I’m writing because you are my guru on all things chicken-related and I sort of got this urge to get me some chickens for my backyard. Ok, here’s how it went down: I was being generally bored and boring and thought to myself “hey, I have a house with a huge backyard…I should get some veggies and plant them, and maybe some herbs, and ooooh, CHICKENS!!” So I started looking online and everyone’s all “chickens are awesome! They are easy to take care of! They are great pets!” and that may be true, but I’m sure that’s not the whole story and I know you’ll tell me the real deal.

I don’t want to be a bad chicken mom. This is my current situation, please let me know the realities of chicken-owning and if you think this is a good idea: I have a one-story house (that I own) in [SoCal] on a quiet cul-de-sac. I have a huge backyard (not farm sized, but big), but it is currently all tiny rocks and large ugly shrubs I plan to get rid of (and a patio with a bbq). There are animals, such as giant raccoons and cats and such, that live in my area and come in my backyard. There is an apartment complex with a pool next door to my yard. I have two VERY small dogs who spend all their time indoors unless I’m walking them. I do not have a pool. I work full-time and there is no one home all day.

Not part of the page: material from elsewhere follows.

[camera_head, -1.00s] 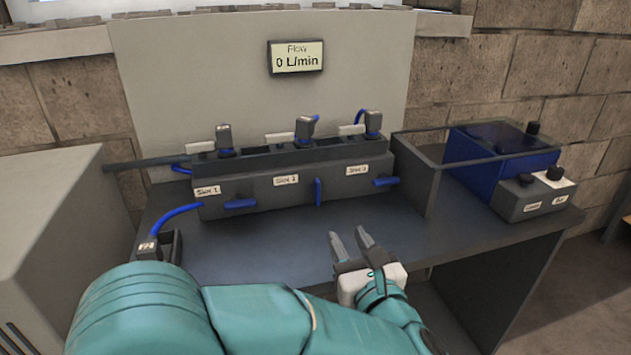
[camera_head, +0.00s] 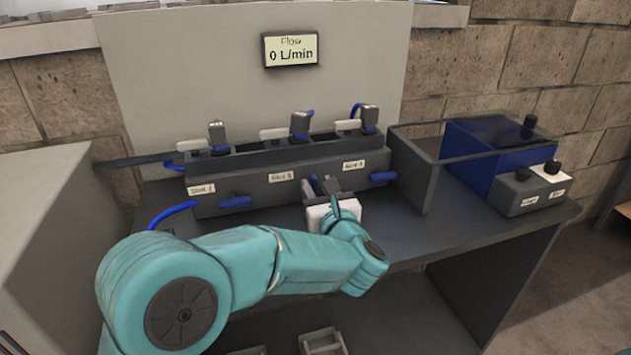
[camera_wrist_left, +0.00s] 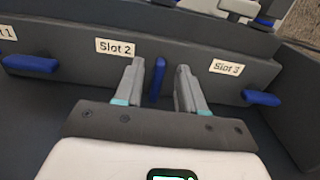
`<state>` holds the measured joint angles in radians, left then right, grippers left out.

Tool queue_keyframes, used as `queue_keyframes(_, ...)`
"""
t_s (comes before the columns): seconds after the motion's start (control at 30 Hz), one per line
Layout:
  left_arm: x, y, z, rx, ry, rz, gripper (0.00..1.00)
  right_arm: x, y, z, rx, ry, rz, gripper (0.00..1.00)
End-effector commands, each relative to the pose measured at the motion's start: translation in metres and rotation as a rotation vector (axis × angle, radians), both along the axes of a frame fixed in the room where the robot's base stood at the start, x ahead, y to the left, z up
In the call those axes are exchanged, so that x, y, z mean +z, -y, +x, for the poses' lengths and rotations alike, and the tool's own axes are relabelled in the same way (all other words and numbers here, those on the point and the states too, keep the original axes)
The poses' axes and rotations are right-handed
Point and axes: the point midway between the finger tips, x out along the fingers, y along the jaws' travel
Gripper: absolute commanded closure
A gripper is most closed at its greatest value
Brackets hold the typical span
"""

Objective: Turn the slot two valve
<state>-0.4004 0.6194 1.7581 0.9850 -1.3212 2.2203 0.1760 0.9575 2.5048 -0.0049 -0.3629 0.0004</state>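The slot two valve is a blue handle (camera_wrist_left: 157,80) to the right of the "Slot 2" label (camera_wrist_left: 115,48), on the front of the grey manifold (camera_head: 235,188). It points up and down, while the slot one handle (camera_head: 234,202) and slot three handle (camera_head: 382,177) lie sideways. My left gripper (camera_head: 322,184) is at the manifold front and mostly hides the slot two handle in the head view. In the left wrist view its fingers (camera_wrist_left: 159,70) are open, one on each side of the handle, with visible gaps. My right gripper is not in view.
The flow display (camera_head: 291,50) reads 0 L/min. Several dark plugs, such as one above slot one (camera_head: 218,136), stand on the manifold. A blue box (camera_head: 482,158) and a grey control box (camera_head: 528,190) with black knobs stand at right. The bench (camera_head: 425,235) is clear in front.

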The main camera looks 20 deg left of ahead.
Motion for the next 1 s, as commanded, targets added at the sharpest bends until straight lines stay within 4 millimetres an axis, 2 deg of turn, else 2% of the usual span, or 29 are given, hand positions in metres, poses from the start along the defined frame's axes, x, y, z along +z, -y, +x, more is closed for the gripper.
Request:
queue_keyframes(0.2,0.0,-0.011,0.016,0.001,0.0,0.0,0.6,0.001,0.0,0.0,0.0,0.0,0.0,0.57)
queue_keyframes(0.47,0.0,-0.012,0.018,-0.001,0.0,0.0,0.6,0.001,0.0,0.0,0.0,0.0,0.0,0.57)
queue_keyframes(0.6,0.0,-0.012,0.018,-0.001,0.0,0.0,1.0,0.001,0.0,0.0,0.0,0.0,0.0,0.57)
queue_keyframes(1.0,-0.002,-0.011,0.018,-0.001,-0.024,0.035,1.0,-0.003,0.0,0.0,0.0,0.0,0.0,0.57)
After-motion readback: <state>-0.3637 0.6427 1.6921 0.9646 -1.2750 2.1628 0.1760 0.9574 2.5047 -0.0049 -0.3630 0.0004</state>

I travel occasionally, but have someone house sit when I do. So tell me, is this a good idea? How much maintenance is there REALLY? How expensive is this? What are the drawbacks and advantages to having your own chickens (for eggs, not food)? Do they bite? Get sick a lot? Get eaten? Need lots of vet attention? How easy is it to get food and supplies? How much do they cost? Will my neighbors hate me?
If you’re over talking about chickens, I totally understand. I’d appreciate any resources you have so I can research further. You are my first stop (and first choice) for info, so sorry if my questions seem pedestrian.

Thank you for reading!

–Future Chicken Mom?

A!

Dear Future Chicken Mom,

The real scoop on chickens! Yes, I think you can do it. I will address the specifics of what you asked me. The following is my opinion and based on my amateur experiences raising chickens.

Location: Your weather is very good for chickens and you won’t have any snow/cold problems, and the light means they will probably lay more and through the winter. This is good. If the backyard fence is normal size, meaning 4′-5′ or higher, and the space is large, most chickens will not want to roam. Why would they? They have it all: food, shelter, water, bugs to peck, etc. You can help with this by choosing docile, non “flighty” breeds. A good book or site will talk about how flighty/people shy each breed is (or is not). Also, chickens really want to hang together and make a flock. This also keeps them from wanting to run off. Mine call to each other when they are “lost” (alone).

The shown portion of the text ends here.